Selain itu, jika kita masih menganggap persoalan akidah, maka kita juga akan terjebak pada ide-ide khawarij, yakni mengkafirkan atau paling tidak menyalahkan salah satu dari keduanya, padahal antara Sayyidina Muawiyah dan Ali merupakan sahabat seniornya Nabi Muhammad. Lebih-lebih Sayyidina Ali, saudara sepupu sekaligus menantu Nabi.

Nabi pernah bersabda : 

“Semua sahabatku bersifat adil (dapat dipercaya).”

Kalangan ulama hadis yg punya kutubus sittah, mulai dari Imam Bukhari hingga Ibn Majah tidak ada satu pun yg berani mengatakan bahwa hadis yg diriwayatkan oleh Sayyidina Muawiyah atau Sayyidina Ali adalah dha’if.
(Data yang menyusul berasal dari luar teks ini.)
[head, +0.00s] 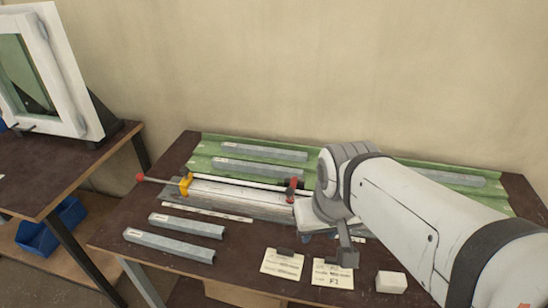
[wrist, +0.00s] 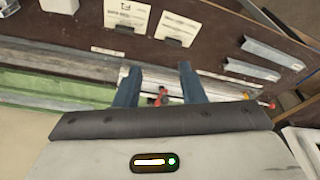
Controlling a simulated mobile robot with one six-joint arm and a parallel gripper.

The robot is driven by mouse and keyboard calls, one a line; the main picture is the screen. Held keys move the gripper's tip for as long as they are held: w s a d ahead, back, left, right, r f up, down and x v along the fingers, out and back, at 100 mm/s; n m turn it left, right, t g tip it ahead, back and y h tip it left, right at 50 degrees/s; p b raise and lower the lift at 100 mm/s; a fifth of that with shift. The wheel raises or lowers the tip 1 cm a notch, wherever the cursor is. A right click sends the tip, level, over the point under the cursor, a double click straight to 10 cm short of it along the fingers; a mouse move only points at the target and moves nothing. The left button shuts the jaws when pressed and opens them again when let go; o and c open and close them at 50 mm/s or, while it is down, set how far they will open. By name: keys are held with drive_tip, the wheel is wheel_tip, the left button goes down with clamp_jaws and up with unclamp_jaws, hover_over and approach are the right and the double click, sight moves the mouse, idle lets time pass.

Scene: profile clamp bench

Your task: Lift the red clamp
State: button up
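The red clamp part (head: 292,188) sits at the right end of a long thin bar, over a pale profile (head: 240,199) lying on the bench. A yellow piece (head: 185,184) and a red knob (head: 140,177) are at the bar's left end. My gripper (wrist: 159,70) is open, with its two blue fingers apart. In the wrist view the red part (wrist: 163,95) shows in the gap between the fingers, apparently beyond them; I see no contact. In the head view my wrist covers the area right of the red part and hides most of the fingers.
Grey profiles (head: 186,225) lie at the bench's left front. Two paper cards (head: 282,264) and a white block (head: 391,282) are at the front. A side table (head: 60,165) bears a white frame (head: 75,90).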

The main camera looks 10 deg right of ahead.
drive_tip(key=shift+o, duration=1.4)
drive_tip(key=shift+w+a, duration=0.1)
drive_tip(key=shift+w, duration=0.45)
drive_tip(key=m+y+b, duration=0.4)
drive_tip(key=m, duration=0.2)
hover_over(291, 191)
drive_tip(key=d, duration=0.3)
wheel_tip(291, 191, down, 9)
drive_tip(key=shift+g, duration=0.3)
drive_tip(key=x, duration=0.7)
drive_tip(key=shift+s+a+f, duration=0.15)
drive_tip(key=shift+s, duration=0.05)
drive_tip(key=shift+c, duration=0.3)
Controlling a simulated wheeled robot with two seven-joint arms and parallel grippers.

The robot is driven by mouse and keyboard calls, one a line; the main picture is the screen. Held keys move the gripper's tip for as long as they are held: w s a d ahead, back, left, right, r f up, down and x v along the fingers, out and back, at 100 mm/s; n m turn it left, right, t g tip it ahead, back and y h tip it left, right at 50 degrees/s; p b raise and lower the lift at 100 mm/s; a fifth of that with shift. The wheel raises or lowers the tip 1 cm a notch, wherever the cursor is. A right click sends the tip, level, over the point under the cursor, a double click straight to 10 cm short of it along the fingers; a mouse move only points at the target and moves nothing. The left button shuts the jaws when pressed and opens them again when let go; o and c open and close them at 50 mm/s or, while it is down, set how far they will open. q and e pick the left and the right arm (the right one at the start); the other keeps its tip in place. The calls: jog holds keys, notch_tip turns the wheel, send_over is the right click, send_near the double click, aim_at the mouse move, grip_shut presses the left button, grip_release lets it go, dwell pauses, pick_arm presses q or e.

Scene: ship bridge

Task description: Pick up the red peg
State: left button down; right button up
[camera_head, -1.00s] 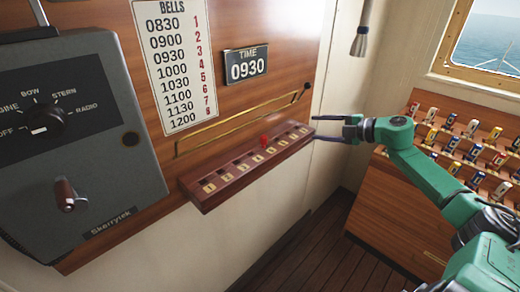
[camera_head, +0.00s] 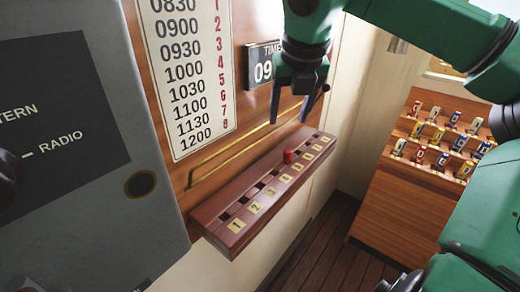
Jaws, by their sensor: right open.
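The red peg (camera_head: 288,156) stands in a hole of the dark red wooden rack (camera_head: 218,211), beyond the middle of its numbered row. The other holes that I can make out look empty. My right gripper (camera_head: 289,117) points down with its two dark fingers apart and nothing between them. In the picture its fingertips are just above the peg, apart from it. My left gripper is out of view.
A grey control box (camera_head: 105,222) stands close on the left. A bells chart (camera_head: 190,75) and a partly covered time sign (camera_head: 262,62) are on the wall behind. A brass rail (camera_head: 235,158) runs above the rack. A shelf (camera_head: 385,197) with small coloured items is at the right.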

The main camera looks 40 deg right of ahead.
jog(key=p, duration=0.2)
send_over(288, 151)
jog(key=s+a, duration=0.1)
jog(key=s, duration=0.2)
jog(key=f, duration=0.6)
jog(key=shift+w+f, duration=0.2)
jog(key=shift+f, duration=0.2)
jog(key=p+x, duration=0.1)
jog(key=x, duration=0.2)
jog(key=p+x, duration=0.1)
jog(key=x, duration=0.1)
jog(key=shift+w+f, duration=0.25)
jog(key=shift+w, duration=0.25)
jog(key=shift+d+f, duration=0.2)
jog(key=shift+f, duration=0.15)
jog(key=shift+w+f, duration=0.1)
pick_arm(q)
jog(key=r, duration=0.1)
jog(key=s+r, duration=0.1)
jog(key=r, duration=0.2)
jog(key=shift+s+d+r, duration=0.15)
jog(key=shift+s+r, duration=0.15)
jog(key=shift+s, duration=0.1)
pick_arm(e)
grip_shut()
Ini artinya bahwa sebenarnya di kalangan ulama Hadis yg hidup sekitar 20-30 tahun pasca perang shiffin masih mengakui keimanan, kesalehan dan sifat adil yg dimiliki oleh mereka berdua.

Kedua, perang Shiffin semata-mata persoalan hubungan sosial-politis antar sahabat, dalam term generasi selanjutnya muncul istilah fikih, muamalah, siyasah, dll. Kaidah awal yg dibangun dalam persoalan fikih muamalah-siyasah adalah “Pada dasarnya semuanya adalah halal, kecuali ada dalil yg mengharamkannya.”

Ingat, kecuali ada dalil yg mengharamkannya. Kasus perang Shiffin jika ditelusuri tidak ada satu pun ayat yang secara qath’i (jelas, pasti) tentang haramnya peperangan tersebut.

Perhatikan! "Dengan demikian, kita seharusnya hati-hati dalam mengkafirkan orang lain, orang lain yg tidak sama dengan kita dalam pandangan politis, seharusnya tidak dikafir-murtad-munafikkan oleh kita, apalagi sampai tidak mau menshalatkan jenazahnya jika mati, dll..."

Lalu bagaimana sebaiknya sikap kita?

Para ulama salaf selalu berpendapat mauqufanhu, yakni tidak berkomentar apapun terkait konflik shiffin. Kita ikut saja pendapatnya Imam Abu Hasan al Asy’ari bahwa perang shiffin adalah murni politis, bukan persoalan akidah. Jadi apapun yg terjadi di peperangan tersebut tidak sampai mengakibatkan kekafiran bagi mereka.